WHAT THE TASK REQUIRES
Reproduce, exactly and in full, only the lines below from the one containing "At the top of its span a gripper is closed" through the one containing "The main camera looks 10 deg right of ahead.".

── AVAILABLE DATA ──

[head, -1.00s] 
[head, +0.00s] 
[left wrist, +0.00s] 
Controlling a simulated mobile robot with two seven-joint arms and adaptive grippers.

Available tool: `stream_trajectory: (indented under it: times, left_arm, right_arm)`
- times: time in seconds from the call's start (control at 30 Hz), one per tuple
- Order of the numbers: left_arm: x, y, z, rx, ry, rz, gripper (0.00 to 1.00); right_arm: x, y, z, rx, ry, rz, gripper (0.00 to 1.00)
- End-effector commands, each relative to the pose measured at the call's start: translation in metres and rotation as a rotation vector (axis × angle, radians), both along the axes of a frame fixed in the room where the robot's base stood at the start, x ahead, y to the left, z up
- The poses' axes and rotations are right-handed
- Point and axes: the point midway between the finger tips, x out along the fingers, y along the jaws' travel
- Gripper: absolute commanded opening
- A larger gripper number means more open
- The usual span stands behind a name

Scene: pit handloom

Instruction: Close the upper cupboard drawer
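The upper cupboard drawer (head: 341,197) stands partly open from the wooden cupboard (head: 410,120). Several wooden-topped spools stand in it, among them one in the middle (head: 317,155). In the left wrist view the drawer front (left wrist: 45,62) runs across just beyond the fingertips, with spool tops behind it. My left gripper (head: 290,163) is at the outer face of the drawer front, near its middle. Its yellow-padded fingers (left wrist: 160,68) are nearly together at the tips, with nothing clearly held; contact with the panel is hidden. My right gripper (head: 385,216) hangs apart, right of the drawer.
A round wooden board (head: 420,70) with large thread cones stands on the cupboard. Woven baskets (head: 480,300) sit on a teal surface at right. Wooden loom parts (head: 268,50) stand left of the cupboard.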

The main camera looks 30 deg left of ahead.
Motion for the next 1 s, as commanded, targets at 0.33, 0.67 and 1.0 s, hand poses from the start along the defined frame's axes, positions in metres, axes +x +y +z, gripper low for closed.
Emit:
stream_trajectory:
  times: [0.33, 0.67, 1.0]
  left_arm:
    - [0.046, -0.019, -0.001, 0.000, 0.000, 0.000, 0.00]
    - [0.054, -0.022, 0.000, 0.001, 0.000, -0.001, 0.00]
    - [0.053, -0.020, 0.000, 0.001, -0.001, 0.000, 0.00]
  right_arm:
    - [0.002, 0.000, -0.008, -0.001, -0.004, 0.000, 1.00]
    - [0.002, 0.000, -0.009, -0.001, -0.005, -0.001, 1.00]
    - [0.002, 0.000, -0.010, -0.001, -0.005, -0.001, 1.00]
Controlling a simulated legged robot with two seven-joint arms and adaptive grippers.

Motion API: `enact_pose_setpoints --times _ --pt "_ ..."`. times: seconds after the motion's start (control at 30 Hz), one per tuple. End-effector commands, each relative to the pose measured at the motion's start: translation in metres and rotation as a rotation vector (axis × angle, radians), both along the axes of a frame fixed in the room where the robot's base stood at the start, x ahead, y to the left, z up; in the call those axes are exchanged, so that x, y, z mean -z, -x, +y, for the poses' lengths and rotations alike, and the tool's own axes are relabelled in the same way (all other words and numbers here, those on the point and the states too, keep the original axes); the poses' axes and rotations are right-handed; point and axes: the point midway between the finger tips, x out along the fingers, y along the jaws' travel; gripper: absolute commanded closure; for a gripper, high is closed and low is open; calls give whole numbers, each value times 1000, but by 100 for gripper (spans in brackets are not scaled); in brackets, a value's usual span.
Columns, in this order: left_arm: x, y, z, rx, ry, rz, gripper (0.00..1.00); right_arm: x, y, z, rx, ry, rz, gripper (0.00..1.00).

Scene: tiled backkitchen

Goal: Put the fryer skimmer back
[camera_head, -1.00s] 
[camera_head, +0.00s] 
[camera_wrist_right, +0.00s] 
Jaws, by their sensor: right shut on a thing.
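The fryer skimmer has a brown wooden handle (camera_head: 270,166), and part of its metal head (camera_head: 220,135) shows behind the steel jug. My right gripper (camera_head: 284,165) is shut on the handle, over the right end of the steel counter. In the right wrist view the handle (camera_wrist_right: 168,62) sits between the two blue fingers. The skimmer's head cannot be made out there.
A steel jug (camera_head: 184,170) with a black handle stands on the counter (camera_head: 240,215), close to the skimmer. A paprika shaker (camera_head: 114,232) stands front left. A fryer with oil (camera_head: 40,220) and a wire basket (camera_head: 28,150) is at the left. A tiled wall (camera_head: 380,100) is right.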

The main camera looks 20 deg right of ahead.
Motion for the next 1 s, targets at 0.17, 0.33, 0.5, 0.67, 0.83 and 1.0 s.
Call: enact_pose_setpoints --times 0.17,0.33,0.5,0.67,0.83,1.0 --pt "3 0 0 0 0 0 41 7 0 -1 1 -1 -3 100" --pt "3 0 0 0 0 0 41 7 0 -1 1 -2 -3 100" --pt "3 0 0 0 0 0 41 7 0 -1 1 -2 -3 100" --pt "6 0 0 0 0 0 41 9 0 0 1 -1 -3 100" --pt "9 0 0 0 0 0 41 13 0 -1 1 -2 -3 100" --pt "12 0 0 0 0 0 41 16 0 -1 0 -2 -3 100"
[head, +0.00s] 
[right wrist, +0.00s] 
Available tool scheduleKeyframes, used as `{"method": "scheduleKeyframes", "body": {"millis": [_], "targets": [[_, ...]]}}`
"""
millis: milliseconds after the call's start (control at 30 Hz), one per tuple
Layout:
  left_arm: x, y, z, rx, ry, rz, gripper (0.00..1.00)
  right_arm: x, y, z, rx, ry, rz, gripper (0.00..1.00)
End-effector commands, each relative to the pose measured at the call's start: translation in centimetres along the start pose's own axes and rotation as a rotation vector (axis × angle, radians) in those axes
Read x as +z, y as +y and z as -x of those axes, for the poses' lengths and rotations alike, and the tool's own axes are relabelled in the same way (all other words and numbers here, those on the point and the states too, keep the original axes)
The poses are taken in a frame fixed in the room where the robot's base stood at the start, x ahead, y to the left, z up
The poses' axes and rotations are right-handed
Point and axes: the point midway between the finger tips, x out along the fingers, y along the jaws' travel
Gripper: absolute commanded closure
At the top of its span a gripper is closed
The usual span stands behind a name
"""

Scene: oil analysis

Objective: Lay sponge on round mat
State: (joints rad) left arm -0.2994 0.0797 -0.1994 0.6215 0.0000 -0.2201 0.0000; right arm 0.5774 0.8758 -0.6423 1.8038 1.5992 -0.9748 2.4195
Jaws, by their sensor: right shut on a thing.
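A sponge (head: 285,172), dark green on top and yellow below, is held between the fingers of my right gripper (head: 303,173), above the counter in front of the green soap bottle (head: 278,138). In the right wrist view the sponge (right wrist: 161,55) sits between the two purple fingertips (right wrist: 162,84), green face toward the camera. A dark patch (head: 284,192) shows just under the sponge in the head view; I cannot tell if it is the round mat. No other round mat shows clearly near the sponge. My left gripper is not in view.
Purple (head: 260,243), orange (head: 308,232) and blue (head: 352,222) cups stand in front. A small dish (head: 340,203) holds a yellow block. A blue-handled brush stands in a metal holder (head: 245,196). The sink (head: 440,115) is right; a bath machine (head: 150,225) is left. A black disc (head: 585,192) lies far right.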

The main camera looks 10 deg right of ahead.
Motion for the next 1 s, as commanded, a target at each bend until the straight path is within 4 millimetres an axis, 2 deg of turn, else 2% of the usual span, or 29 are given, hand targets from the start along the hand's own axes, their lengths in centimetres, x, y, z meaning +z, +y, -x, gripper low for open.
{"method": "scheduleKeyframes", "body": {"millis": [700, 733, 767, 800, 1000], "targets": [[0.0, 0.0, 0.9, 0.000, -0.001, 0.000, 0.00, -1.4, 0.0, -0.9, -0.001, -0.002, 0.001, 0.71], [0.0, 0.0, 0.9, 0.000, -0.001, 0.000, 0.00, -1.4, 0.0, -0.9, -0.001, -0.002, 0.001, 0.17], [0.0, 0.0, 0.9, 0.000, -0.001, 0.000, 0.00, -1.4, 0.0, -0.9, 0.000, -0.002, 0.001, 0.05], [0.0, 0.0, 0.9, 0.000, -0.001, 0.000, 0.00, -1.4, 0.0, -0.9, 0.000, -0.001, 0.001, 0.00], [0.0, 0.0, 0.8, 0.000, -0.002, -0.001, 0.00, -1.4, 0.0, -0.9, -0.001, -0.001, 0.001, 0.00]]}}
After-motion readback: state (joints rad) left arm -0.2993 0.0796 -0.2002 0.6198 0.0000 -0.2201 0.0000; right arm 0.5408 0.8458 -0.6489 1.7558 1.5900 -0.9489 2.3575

───

EXERCISE ANSWER
At the top of its span a gripper is closed
The usual span stands behind a name
"""

Scene: oil analysis

Objective: Lay sponge on round mat
State: (joints rad) left arm -0.2994 0.0797 -0.1994 0.6215 0.0000 -0.2201 0.0000; right arm 0.5774 0.8758 -0.6423 1.8038 1.5992 -0.9748 2.4195
Jaws, by their sensor: right shut on a thing.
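A sponge (head: 285,172), dark green on top and yellow below, is held between the fingers of my right gripper (head: 303,173), above the counter in front of the green soap bottle (head: 278,138). In the right wrist view the sponge (right wrist: 161,55) sits between the two purple fingertips (right wrist: 162,84), green face toward the camera. A dark patch (head: 284,192) shows just under the sponge in the head view; I cannot tell if it is the round mat. No other round mat shows clearly near the sponge. My left gripper is not in view.
Purple (head: 260,243), orange (head: 308,232) and blue (head: 352,222) cups stand in front. A small dish (head: 340,203) holds a yellow block. A blue-handled brush stands in a metal holder (head: 245,196). The sink (head: 440,115) is right; a bath machine (head: 150,225) is left. A black disc (head: 585,192) lies far right.

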The main camera looks 10 deg right of ahead.

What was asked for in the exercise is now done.